Wow, it's been almost a month since my last post. Have you ever sat down to work on something, and then when you look up, it's like, 3 weeks later? It's been like that.
So much has happened, and there's so much I've wanted to write about but haven't had the time, I'm not sure where to begin. I suppose I should start with filling in on events.
Since last post:
I have had an epiphany about my thesis. Guess what? I'm not supposed
to already know how to do this. It's not like I just missed that day in high school English or something, or that I learned it for a test and then promptly forgot. These people have asked me to do something, and they do not expect me to already know how to do it. In fact, they know
I don't know. They are giddy with anticipation of my mistakes. Not (necessarily) so they can ridicule me, but because writing a thesis is a process
. That's been like a mantra - "It's a process." I kept repeating it, but I didn't truly understand it until recently.
I cannot express to you the magnitude of this revelation. It seems like a small thing, but it really isn't. It was an "Ohhhh, stars above
...!" moment (thank you Kung-Pow:Enter the Fist).
At any rate, I am experiencing considerably less anxiety about my thesis. Mind you, that still leaves a whole lot
of anxiety, but by comparison, the amount has been drastically reduced.
I also felt a bit like an idiot for spending the last 20 years of my life in school and not catching onto that concept a little more quickly.
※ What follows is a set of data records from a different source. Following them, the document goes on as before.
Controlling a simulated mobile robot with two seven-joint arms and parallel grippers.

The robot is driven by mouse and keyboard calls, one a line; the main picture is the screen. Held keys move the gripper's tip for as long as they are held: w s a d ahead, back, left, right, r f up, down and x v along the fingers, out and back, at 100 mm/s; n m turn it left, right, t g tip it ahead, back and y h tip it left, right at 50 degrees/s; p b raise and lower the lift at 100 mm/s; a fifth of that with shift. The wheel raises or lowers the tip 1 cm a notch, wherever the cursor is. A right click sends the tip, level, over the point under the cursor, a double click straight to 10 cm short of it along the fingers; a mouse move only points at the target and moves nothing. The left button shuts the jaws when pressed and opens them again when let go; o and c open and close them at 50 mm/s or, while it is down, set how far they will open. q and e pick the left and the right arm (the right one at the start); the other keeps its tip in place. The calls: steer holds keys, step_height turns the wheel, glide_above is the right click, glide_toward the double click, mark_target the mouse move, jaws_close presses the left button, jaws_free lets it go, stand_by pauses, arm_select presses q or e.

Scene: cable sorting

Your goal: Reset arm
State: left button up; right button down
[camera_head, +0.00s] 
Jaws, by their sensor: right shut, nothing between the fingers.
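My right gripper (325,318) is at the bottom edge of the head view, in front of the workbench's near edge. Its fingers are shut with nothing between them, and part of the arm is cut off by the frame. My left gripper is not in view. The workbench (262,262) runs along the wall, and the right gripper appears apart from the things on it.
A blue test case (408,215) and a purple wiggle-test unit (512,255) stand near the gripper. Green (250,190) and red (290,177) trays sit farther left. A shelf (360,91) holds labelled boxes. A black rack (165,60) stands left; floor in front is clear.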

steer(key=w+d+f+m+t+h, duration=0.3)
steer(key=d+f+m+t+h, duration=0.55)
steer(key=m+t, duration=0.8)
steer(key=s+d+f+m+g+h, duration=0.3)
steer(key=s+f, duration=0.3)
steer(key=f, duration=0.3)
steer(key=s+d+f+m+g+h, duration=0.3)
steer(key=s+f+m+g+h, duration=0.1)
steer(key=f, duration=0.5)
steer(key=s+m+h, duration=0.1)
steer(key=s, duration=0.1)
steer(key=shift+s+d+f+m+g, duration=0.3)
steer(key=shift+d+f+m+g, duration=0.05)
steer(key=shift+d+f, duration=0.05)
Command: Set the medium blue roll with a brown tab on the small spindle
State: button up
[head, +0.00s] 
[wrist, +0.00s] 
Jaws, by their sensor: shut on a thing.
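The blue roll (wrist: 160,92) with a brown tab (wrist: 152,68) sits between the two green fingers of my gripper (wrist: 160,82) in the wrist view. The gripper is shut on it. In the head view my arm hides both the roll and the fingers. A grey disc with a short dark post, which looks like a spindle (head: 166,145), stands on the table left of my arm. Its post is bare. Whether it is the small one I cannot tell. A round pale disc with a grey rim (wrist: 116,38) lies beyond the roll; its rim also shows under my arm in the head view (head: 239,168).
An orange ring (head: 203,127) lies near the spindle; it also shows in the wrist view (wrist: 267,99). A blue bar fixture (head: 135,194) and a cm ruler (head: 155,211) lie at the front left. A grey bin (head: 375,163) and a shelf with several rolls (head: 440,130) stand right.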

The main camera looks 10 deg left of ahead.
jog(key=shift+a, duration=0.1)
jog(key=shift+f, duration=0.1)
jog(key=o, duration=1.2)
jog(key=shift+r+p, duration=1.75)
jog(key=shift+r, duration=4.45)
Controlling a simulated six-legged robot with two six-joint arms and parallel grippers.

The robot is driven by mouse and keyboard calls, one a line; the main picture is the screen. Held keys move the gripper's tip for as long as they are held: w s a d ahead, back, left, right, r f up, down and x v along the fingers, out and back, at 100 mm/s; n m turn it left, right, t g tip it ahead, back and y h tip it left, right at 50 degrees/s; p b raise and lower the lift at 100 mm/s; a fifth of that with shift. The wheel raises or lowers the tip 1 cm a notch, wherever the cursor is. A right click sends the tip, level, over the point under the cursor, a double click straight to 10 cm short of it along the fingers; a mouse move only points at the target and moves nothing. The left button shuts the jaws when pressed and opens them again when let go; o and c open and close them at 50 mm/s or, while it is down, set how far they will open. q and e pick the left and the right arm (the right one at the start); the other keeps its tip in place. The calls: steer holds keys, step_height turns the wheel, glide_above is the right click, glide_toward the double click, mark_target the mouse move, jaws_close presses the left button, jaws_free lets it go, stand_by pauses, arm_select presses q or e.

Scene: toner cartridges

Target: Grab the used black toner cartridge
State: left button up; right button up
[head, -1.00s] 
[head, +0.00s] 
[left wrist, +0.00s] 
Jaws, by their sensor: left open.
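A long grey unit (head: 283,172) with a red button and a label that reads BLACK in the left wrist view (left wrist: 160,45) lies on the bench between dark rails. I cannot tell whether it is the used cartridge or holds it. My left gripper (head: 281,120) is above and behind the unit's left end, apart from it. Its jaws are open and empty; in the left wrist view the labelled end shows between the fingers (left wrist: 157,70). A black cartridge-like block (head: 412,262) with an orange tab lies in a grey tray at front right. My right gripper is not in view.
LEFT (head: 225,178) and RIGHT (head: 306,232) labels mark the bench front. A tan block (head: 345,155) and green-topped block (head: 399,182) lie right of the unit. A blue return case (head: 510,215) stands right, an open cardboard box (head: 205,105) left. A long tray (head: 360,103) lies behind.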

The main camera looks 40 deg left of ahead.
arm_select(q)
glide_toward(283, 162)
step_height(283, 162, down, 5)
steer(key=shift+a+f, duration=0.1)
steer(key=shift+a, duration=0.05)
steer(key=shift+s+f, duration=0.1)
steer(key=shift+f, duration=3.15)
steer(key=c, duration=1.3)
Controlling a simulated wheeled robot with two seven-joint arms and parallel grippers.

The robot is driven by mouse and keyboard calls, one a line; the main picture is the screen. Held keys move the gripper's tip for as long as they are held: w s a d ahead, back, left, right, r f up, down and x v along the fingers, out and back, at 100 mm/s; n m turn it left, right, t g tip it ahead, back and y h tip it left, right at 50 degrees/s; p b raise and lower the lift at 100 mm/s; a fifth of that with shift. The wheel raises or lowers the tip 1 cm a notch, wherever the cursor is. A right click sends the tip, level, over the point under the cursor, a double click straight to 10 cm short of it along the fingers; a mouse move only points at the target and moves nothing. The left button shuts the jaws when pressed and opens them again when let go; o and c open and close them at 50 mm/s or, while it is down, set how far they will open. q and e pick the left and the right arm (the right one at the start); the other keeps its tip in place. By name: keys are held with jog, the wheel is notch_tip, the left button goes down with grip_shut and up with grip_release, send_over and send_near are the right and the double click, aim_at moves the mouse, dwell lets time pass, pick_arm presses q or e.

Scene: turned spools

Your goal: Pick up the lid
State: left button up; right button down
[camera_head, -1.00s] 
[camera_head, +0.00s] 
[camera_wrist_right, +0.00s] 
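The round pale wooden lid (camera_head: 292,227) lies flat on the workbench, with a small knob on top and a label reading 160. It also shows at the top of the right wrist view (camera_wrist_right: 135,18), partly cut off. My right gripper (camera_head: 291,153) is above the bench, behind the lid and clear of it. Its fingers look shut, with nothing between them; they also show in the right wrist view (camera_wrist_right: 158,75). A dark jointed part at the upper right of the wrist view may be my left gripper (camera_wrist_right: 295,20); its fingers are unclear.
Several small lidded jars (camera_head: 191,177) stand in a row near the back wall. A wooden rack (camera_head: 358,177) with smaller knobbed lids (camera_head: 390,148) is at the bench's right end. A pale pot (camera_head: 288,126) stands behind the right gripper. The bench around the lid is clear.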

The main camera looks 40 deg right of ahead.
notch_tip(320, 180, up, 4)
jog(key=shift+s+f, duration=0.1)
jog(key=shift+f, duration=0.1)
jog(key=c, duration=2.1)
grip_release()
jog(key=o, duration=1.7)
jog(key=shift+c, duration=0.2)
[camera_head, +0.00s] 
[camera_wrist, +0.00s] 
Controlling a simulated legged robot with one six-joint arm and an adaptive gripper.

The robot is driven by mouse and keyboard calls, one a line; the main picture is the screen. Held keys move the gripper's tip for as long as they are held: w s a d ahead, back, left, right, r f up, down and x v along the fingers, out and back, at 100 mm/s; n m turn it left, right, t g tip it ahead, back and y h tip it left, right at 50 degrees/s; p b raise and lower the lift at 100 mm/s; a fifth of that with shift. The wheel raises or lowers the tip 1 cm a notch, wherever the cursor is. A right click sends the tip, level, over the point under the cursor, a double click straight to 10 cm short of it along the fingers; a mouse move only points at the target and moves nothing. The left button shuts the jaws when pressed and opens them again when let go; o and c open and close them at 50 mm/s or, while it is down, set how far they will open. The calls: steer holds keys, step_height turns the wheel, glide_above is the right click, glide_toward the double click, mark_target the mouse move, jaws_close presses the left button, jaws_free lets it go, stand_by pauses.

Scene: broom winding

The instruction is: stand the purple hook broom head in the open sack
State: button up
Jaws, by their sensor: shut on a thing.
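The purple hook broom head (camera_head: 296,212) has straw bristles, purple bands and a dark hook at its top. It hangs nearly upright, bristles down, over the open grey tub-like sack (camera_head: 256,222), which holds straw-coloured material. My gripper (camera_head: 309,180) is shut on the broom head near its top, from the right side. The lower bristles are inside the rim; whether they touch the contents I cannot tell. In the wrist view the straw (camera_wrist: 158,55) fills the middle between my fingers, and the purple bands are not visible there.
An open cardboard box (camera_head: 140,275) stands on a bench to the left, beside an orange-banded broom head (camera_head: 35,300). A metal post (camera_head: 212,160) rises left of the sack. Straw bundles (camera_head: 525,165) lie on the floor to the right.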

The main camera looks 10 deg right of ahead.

Really, I learn neuroscience. You'd think I'd be able to grasp this "process" thing.
I have also determined that the GRE is absolutely useless and misleading as an assessment/preparation tool for graduate school. You know what they should do? They should tell
people to study for the GRE, and then give them a stress-management test. If you fail the stress management test, they should pat you on the back and reccommend an alternate career path. It'd be simpler, healthier, and cheaper all around.
That's the other thing I realized; getting a bachelor's degree does not in any way prepare you for grad school. I would have been more prepared for grad school if I'd taken a few years off, gotten married, maybe had some kids. Grad school is about learning from life. It's coming up with solutions to problems that don't have any "right" answers. It's like, at first, in kindergarten, they use life to teach you about academics ("If I have 3 apples, and you have 2 apples, how many apples do we have? See, that's math!") Later on in one's educational career, the focus shifts increasingly towards academics, until by college, you're learning academic stuff just for the sake of academics. (Do I really need to know what "proximodistal development" is? Will it impact my day-to-day living? Of course not. But, as an aside, proximodistal development is developing from the inside-out, like a fetus. Torso first, arms and legs later. Now, don't you feel enlightened?) Then, in graduate school, they pull a complete 180 on you. Now, they want you to use academics to learn about life. There's the familiar information regurgitation, but that's not what you're learning. You already know that crap. You are learning how to think about the whys and hows that don't have set answers. And you're learning to do it in a pressure cooker.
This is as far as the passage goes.